§ **Material supplied**:
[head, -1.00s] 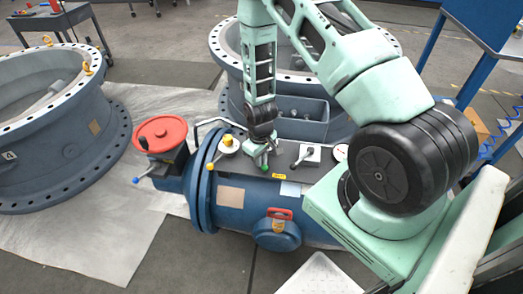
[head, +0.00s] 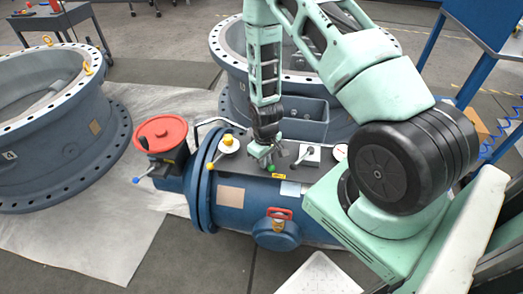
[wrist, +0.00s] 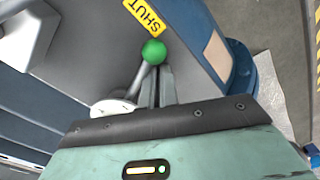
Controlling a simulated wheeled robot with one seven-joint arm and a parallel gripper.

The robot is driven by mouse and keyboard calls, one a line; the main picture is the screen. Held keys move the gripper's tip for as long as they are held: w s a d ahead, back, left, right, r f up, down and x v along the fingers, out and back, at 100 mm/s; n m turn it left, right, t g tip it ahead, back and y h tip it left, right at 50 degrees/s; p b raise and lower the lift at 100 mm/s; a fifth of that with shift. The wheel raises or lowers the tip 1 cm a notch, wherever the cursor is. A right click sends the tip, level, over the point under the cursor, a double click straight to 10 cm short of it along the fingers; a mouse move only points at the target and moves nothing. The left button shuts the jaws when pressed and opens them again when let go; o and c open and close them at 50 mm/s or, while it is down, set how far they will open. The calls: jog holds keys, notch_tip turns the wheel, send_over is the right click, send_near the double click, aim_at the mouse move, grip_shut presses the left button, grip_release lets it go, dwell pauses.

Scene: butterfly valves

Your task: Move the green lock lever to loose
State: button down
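The green lock lever shows in the wrist view as a green ball (wrist: 153,51) on a slim metal arm that rises from a pale round hub. The ball sits right by the yellow SHUT label (wrist: 145,17). My gripper (wrist: 163,72) has its narrow grey fingers together, just right of the lever arm. I cannot tell whether they touch it. In the head view, my gripper (head: 268,162) is low over the dark top plate of the blue valve body (head: 232,198) and largely hides the lever.
A red handwheel (head: 160,132) and a yellow-knobbed dial (head: 229,144) are left of my gripper. A grey lever on a white block (head: 308,155) and a gauge (head: 340,152) are close on the right. A red-handled fitting (head: 278,214) is in front.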

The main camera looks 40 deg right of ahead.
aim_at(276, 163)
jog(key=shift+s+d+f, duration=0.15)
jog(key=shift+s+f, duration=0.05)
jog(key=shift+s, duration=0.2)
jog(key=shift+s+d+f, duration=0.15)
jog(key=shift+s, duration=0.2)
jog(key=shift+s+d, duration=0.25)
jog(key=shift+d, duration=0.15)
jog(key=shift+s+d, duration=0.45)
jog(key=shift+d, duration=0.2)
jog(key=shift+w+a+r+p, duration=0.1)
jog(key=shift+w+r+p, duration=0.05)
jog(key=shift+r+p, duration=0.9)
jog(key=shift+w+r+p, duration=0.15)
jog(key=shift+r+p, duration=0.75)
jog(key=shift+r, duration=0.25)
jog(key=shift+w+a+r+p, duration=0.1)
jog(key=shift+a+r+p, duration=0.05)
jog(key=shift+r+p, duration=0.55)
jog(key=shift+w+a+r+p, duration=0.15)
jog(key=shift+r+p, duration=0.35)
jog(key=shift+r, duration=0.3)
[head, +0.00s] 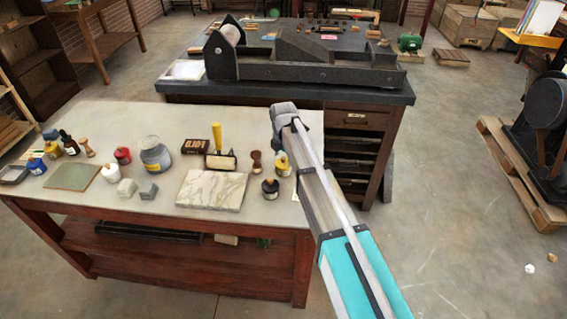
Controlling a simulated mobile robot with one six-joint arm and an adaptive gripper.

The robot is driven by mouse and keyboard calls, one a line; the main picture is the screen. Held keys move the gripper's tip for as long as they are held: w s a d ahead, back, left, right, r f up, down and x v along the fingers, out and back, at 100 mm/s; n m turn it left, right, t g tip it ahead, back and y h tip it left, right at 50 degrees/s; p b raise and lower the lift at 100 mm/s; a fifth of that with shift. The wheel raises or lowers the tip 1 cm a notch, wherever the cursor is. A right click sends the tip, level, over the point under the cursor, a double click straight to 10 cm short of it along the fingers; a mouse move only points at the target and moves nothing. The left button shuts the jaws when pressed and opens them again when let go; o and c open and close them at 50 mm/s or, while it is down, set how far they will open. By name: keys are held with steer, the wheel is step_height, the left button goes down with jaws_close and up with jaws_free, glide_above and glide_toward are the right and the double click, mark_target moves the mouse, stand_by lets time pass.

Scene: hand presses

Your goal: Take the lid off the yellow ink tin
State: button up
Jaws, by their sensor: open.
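A small yellow tin (282,167) stands near the right end of the grey worktable, just below my gripper in the picture. Its top is close to the gripper, and I cannot tell whether they touch or how its lid sits. My gripper (278,141) points down over the table's right end, open; its fingers are small and partly hidden by my arm. Another yellow tin (52,152) with a blue-grey top stands at the table's left end.
A marble slab (212,190), a yellow-handled roller (218,158) and a wooden-handled tool (256,160) lie left of my gripper. A grey tin (154,155) and red tin (122,155) stand further left. A press bench (300,90) is behind.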

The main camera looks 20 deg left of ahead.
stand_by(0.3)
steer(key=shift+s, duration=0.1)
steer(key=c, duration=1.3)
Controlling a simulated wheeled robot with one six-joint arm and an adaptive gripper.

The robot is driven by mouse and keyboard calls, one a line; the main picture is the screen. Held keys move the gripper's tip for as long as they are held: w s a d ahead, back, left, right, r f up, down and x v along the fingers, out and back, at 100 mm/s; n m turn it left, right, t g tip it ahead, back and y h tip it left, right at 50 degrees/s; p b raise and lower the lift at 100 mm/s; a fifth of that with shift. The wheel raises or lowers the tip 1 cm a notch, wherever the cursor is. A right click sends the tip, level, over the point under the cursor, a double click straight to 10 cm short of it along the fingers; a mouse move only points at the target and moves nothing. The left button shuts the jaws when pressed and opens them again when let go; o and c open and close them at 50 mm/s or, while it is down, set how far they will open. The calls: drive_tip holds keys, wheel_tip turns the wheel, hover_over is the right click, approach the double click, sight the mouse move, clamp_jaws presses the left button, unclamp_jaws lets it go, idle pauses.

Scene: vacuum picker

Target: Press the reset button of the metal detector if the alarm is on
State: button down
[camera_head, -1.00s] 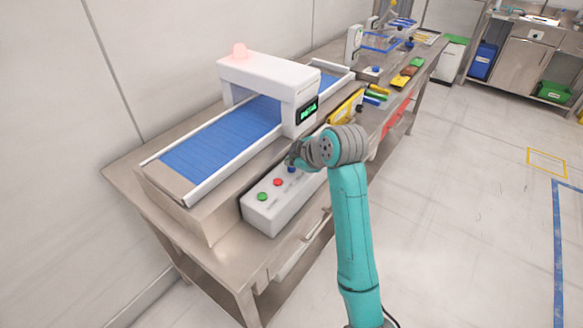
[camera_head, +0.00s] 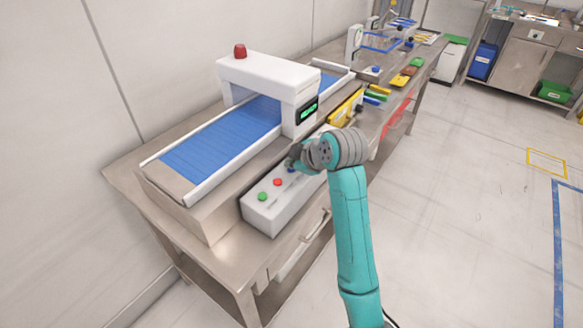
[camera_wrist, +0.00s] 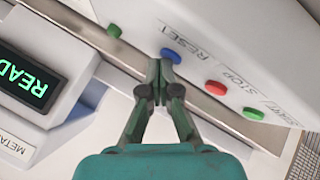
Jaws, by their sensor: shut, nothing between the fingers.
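The metal detector (camera_head: 262,72) is a white arch over a blue conveyor belt. Its alarm lamp (camera_head: 240,51) on top is dark red and unlit now. Its display (camera_wrist: 30,82) shows green letters reading "READ", cut off at the picture's edge. The grey-white control box (camera_head: 270,209) has a green START button (camera_wrist: 253,113), a red STOP button (camera_wrist: 216,88) and a blue RESET button (camera_wrist: 171,56). My gripper (camera_wrist: 158,65) is shut and empty, with its fingertips right beside the blue button in the wrist view. I cannot tell whether they touch it.
The steel table (camera_head: 120,180) carries the conveyor and the box. Yellow pieces (camera_head: 346,107) and other coloured items lie farther along it. A blue bin (camera_head: 482,62) and a green bin (camera_head: 553,91) stand at the far right. The floor on the right is clear.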

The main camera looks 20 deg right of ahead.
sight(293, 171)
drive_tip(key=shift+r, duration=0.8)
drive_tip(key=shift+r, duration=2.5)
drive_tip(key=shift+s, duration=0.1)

§ **Exercise details**:
Restate the whole listing above exactly, please, omitting every image.

§ **Result below**:
[head, -1.00s] 
[head, +0.00s] 
[wrist, +0.00s] 
Controlling a simulated wheeled robot with one seven-joint arm and a parallel gripper.

The robot is driven by mouse and keyboard calls, one a line; the main picture is the screen. Held keys move the gripper's tip for as long as they are held: w s a d ahead, back, left, right, r f up, down and x v along the fingers, out and back, at 100 mm/s; n m turn it left, right, t g tip it ahead, back and y h tip it left, right at 50 degrees/s; p b raise and lower the lift at 100 mm/s; a fifth of that with shift. The wheel raises or lowers the tip 1 cm a notch, wherever the cursor is. A right click sends the tip, level, over the point under the cursor, a double click straight to 10 cm short of it along the fingers; a mouse move only points at the target and moves nothing. The left button shuts the jaws when pressed and opens them again when let go; o and c open and close them at 50 mm/s or, while it is down, set how far they will open. The calls: jog holds keys, notch_tip turns the wheel, send_over is the right click, send_near the double click, aim_at the mouse move, grip_shut presses the left button, grip_release lets it go, dwell pauses.

Scene: butterfly valves

Your task: Move the green lock lever to loose
State: button down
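The green lock lever shows in the wrist view as a green ball (wrist: 153,51) on a slim metal arm that rises from a pale round hub. The ball sits right by the yellow SHUT label (wrist: 145,17). My gripper (wrist: 163,72) has its narrow grey fingers together, just right of the lever arm. I cannot tell whether they touch it. In the head view, my gripper (head: 268,162) is low over the dark top plate of the blue valve body (head: 232,198) and largely hides the lever.
A red handwheel (head: 160,132) and a yellow-knobbed dial (head: 229,144) are left of my gripper. A grey lever on a white block (head: 308,155) and a gauge (head: 340,152) are close on the right. A red-handled fitting (head: 278,214) is in front.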

The main camera looks 40 deg right of ahead.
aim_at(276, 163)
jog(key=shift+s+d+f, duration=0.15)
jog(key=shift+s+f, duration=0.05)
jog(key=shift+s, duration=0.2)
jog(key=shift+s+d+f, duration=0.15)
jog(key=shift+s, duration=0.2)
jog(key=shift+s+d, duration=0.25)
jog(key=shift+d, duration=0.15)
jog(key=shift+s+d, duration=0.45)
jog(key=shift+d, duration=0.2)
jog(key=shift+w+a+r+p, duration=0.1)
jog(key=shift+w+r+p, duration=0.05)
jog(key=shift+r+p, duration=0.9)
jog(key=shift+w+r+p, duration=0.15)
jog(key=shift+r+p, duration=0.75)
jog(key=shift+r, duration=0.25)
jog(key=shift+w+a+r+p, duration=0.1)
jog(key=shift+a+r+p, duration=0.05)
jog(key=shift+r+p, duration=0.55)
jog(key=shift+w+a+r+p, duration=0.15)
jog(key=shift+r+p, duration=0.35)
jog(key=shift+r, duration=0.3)
[head, +0.00s] 
Controlling a simulated mobile robot with one six-joint arm and an adaptive gripper.

The robot is driven by mouse and keyboard calls, one a line; the main picture is the screen. Held keys move the gripper's tip for as long as they are held: w s a d ahead, back, left, right, r f up, down and x v along the fingers, out and back, at 100 mm/s; n m turn it left, right, t g tip it ahead, back and y h tip it left, right at 50 degrees/s; p b raise and lower the lift at 100 mm/s; a fifth of that with shift. The wheel raises or lowers the tip 1 cm a notch, wherever the cursor is. A right click sends the tip, level, over the point under the cursor, a double click straight to 10 cm short of it along the fingers; a mouse move only points at the target and moves nothing. The left button shuts the jaws when pressed and opens them again when let go; o and c open and close them at 50 mm/s or, while it is down, set how far they will open. By name: keys are held with steer, the wheel is step_height, the left button goes down with jaws_close and up with jaws_free, glide_above and glide_toward are the right and the double click, mark_target moves the mouse, stand_by lets time pass.

Scene: hand presses

Your goal: Take the lid off the yellow ink tin
State: button up
Jaws, by their sensor: open.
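A small yellow tin (282,167) stands near the right end of the grey worktable, just below my gripper in the picture. Its top is close to the gripper, and I cannot tell whether they touch or how its lid sits. My gripper (278,141) points down over the table's right end, open; its fingers are small and partly hidden by my arm. Another yellow tin (52,152) with a blue-grey top stands at the table's left end.
A marble slab (212,190), a yellow-handled roller (218,158) and a wooden-handled tool (256,160) lie left of my gripper. A grey tin (154,155) and red tin (122,155) stand further left. A press bench (300,90) is behind.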

The main camera looks 20 deg left of ahead.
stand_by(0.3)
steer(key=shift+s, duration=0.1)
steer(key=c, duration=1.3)
Controlling a simulated wheeled robot with one six-joint arm and an adaptive gripper.

The robot is driven by mouse and keyboard calls, one a line; the main picture is the screen. Held keys move the gripper's tip for as long as they are held: w s a d ahead, back, left, right, r f up, down and x v along the fingers, out and back, at 100 mm/s; n m turn it left, right, t g tip it ahead, back and y h tip it left, right at 50 degrees/s; p b raise and lower the lift at 100 mm/s; a fifth of that with shift. The wheel raises or lowers the tip 1 cm a notch, wherever the cursor is. A right click sends the tip, level, over the point under the cursor, a double click straight to 10 cm short of it along the fingers; a mouse move only points at the target and moves nothing. The left button shuts the jaws when pressed and opens them again when let go; o and c open and close them at 50 mm/s or, while it is down, set how far they will open. The calls: drive_tip holds keys, wheel_tip turns the wheel, hover_over is the right click, approach the double click, sight the mouse move, clamp_jaws presses the left button, unclamp_jaws lets it go, idle pauses.

Scene: vacuum picker

Target: Press the reset button of the metal detector if the alarm is on
State: button down
[camera_head, -1.00s] 
[camera_head, +0.00s] 
[camera_wrist, +0.00s] 
Jaws, by their sensor: shut, nothing between the fingers.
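The metal detector (camera_head: 262,72) is a white arch over a blue conveyor belt. Its alarm lamp (camera_head: 240,51) on top is dark red and unlit now. Its display (camera_wrist: 30,82) shows green letters reading "READ", cut off at the picture's edge. The grey-white control box (camera_head: 270,209) has a green START button (camera_wrist: 253,113), a red STOP button (camera_wrist: 216,88) and a blue RESET button (camera_wrist: 171,56). My gripper (camera_wrist: 158,65) is shut and empty, with its fingertips right beside the blue button in the wrist view. I cannot tell whether they touch it.
The steel table (camera_head: 120,180) carries the conveyor and the box. Yellow pieces (camera_head: 346,107) and other coloured items lie farther along it. A blue bin (camera_head: 482,62) and a green bin (camera_head: 553,91) stand at the far right. The floor on the right is clear.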

The main camera looks 20 deg right of ahead.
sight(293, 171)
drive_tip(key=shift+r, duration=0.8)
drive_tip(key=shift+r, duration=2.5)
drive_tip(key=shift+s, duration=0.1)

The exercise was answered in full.